What is Auto Enrolment for workplace pensions?
Automatic enrolment or 'auto enrolment' was introduced under the Pensions Act 2008 and covers the requirement that every employer in the UK has to put certain staff into a workplace pension scheme and make contributions towards it.
The law means that a small percentage of an employees wage will be automatically put into a pension scheme by an employer and the employer will make additional payments into the employees’ pension on top of that.
The pension funds that are built up for the employee though auto enrolment can then be used to pay the employee extra income on top of their state pension when they reach pension age.
Which employees are eligible for auto enrolment?
The qualifying criteria for auto enrolment for employees is straightforward. The requirements cover all employees:
Who are aged between 22 and the state pension age
Who earn more than £10k a year
Who work in the UK
Employees are automatically enrolled in a pension scheme but they do have the right to opt out of auto enrolment. If an employee opts out within 1 month from the day that they officially became a member of the scheme, then they are treated as if they were never a member of the pension scheme and any payments that they have made towards their pension will be refunded.
However if they opt out after this date, then depending on the scheme, payments may not be refunded and may remain in the scheme until they retire. We can help you maange this with our pension service and we can calculate the contributions if we help you with Payroll and PAYE.
Auto Enrolment employee safeguards
Rules have been put in place with auto enrolment to protect and safeguard the employee. For example, employers are not allowed to offer incentives to employees to opt out of their workplace pension or to imply during recruitment that they will only be employed if they opt out of the pension scheme. In addition, employers are prevented from unfairly dismissing employees that stay in their workplace pension scheme.
How much must employees and employers contribute to a workplace pension?
The amounts that are required to pay into the pension schemes are dependent partly on the type of scheme.

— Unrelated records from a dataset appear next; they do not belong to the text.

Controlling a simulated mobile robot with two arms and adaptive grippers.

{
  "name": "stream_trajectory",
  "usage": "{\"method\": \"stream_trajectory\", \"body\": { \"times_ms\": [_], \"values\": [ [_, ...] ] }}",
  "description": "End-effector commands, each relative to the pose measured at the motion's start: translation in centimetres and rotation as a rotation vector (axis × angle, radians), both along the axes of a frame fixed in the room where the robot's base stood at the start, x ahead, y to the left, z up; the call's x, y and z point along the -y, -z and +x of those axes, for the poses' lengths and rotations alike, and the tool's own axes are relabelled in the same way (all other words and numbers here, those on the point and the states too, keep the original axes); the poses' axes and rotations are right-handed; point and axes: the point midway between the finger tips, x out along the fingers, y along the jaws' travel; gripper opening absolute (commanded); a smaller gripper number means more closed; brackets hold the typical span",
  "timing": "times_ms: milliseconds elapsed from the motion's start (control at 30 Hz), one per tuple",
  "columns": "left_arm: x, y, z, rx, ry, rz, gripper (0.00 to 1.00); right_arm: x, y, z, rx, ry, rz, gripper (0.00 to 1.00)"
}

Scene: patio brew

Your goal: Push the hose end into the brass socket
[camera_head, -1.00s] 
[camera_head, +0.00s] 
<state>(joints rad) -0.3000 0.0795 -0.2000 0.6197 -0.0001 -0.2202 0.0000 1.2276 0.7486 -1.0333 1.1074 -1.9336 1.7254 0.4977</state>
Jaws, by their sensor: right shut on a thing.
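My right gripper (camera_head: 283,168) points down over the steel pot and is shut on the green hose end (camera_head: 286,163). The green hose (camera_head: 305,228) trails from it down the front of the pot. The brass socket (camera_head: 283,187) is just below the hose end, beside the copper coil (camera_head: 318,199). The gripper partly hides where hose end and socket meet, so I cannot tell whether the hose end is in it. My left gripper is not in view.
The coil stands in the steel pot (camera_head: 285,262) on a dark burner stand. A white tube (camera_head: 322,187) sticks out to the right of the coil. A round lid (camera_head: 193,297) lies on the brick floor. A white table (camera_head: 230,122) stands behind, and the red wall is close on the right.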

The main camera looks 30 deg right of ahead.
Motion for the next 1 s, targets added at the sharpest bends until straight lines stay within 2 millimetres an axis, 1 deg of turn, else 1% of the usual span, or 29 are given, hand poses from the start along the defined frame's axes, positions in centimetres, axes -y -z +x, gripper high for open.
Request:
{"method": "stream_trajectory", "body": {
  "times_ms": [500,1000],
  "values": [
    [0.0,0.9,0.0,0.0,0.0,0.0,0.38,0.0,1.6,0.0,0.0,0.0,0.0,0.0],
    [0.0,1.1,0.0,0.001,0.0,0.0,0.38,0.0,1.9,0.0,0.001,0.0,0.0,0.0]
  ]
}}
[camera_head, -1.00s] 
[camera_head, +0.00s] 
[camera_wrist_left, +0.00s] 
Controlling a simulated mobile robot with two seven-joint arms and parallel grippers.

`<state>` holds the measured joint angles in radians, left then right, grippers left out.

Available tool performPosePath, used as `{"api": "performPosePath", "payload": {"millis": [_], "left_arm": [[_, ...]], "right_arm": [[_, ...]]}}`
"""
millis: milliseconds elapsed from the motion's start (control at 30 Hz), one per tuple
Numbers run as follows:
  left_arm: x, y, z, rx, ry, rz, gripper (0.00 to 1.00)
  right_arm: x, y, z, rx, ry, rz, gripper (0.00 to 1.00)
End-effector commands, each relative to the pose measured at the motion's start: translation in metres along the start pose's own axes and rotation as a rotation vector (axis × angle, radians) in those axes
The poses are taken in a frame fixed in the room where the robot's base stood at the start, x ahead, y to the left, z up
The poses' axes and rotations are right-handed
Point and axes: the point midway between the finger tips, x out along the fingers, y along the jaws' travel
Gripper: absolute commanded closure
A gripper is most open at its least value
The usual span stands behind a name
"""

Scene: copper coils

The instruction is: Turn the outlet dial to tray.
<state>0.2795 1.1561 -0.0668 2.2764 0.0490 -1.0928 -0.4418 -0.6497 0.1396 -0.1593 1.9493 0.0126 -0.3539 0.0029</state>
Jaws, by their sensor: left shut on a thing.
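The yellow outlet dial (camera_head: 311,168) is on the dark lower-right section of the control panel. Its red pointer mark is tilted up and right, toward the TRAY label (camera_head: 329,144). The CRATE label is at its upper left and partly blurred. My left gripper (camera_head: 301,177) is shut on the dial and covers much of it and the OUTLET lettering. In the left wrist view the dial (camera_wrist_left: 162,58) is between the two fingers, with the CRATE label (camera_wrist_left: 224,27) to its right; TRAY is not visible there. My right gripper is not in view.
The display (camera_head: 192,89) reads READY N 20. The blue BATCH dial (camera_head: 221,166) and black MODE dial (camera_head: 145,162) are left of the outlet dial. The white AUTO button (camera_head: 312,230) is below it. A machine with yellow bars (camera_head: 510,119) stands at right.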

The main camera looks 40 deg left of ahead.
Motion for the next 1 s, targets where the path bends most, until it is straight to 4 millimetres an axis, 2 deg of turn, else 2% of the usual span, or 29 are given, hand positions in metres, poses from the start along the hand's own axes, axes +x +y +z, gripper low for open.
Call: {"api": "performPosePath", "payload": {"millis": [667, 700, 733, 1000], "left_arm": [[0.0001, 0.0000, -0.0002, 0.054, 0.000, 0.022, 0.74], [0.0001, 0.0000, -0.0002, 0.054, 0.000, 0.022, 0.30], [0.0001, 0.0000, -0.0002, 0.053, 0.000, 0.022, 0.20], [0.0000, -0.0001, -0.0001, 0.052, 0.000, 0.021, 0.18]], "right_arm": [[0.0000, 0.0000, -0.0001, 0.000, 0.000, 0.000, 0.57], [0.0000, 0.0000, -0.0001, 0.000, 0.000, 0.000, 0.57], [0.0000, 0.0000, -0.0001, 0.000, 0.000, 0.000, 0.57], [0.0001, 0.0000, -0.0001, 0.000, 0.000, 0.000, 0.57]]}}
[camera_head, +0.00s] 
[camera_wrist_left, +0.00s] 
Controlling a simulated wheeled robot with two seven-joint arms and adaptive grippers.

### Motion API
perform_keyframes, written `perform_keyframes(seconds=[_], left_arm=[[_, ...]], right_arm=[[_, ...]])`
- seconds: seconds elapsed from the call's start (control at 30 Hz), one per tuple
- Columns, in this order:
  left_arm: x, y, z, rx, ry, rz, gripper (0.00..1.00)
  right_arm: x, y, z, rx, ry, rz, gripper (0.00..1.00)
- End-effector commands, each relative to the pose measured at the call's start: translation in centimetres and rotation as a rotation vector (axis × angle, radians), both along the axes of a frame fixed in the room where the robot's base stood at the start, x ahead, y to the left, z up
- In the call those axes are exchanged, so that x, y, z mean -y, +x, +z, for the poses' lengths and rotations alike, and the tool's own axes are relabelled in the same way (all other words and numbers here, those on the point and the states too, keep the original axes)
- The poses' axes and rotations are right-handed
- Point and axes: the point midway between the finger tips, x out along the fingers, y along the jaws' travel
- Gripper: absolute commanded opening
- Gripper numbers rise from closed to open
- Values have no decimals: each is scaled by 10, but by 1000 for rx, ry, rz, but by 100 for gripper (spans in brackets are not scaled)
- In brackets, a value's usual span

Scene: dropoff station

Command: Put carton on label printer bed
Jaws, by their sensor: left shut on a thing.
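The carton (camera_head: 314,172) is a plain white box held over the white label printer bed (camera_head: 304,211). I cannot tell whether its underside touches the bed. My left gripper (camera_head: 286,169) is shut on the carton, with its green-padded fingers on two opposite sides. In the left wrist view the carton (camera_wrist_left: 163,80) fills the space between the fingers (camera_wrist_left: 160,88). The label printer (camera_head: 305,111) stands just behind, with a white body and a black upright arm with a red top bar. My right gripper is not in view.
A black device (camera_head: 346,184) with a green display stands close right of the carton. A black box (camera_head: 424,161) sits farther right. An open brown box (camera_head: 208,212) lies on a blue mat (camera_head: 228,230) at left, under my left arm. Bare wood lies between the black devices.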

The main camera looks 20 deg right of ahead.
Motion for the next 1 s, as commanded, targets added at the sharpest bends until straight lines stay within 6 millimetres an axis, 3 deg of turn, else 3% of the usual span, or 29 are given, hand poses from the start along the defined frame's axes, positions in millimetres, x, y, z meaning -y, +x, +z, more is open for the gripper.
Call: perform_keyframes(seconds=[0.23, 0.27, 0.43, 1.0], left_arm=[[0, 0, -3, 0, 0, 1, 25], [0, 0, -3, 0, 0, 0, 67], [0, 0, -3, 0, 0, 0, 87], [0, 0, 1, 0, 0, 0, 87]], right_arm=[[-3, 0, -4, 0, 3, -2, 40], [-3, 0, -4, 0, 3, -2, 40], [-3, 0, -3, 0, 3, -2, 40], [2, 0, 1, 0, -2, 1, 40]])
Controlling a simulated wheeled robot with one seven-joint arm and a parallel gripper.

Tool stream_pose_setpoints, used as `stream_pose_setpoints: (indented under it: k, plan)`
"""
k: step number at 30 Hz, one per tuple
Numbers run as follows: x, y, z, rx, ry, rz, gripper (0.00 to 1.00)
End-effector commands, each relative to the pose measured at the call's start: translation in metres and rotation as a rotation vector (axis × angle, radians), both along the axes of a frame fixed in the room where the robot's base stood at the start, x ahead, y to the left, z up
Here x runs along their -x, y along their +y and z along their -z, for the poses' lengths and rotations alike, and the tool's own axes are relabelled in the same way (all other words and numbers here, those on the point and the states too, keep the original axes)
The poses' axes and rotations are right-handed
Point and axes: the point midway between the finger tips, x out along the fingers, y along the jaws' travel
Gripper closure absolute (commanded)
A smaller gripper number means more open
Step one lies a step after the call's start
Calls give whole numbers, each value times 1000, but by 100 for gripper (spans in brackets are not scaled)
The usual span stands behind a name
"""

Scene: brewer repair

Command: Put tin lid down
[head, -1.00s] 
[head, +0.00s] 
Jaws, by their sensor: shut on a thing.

Defined contribution schemes
Most people that are automatically enrolled into a pension scheme will be enrolled into a defined contribution scheme. This means that all the contributions that you and your employer pay into your pension scheme are invested until you retire. Therefore the amount of money that you have for your pension at retirement will depend on the investment performance of your contributions. Most schemes allow you to take a tax free lump sum when you retire and then the remainder you take as regular income.
If you are in a defined contribution scheme the government has set a minimum percentage contribution of money that needs to be put into the scheme by both employers and employees. The minimum percentage contribution has to be made on anything the worker earns over £5,772 up to a maximum limit of £41,865 (these figures do change).
Currently the total minimum contribution into a defined contribution scheme is 8%. This total contribution comprises of the workers contribution, the employers contribution and the tax relief added together.
The minimum contribution is exactly that and both employers and employees can contribute more if they wish.
Defined benefits schemes
Some employees may be automatically enrolled in a defined benefit or hybrid pension scheme. The schemes are also known as ‘final salary’ or ‘career average’ schemes. These schemes determine the amount of money that you receive on retirement based on a number of things which typically include the number of years that you have been a member of the scheme and your earnings. Similar to defined contribution schemes you can often take a tax free lump sum on retirement and the rest as a regular income.
There are separate arrangements covering contributions into defined benefits schemes as employees cannot vary the amount that they contribute.
What is NEST?
Employers are able to choose their pension provider however pensions is a complex area and choosing a suitable provider can be difficult. Therefore when Auto Enrolment was introduced, NEST was set up. NEST is a trust based defined contribution pension scheme which seeks to ensure that all UK employers have access to a suitable pension scheme that meets their employer obligations. NEST is a not for profit scheme and the Trustee has a duty to act in the members best interests. It has been designed to offer a straightforward and low cost way in which employees can save for retirement.
How do I choose a pension scheme?
Choosing a pension scheme is a big decision and careful consideration should be made. You should also be aware that the setting up of a pension scheme can be a slow process and you should ensure that you give yourself enough time to set the scheme up before you need it.
You will need to ensure that the scheme that you choose is set up for Automatic Enrolment.
If you need help in selecting a suitable scheme then it is advisable to get help from your accountant or financial adviser.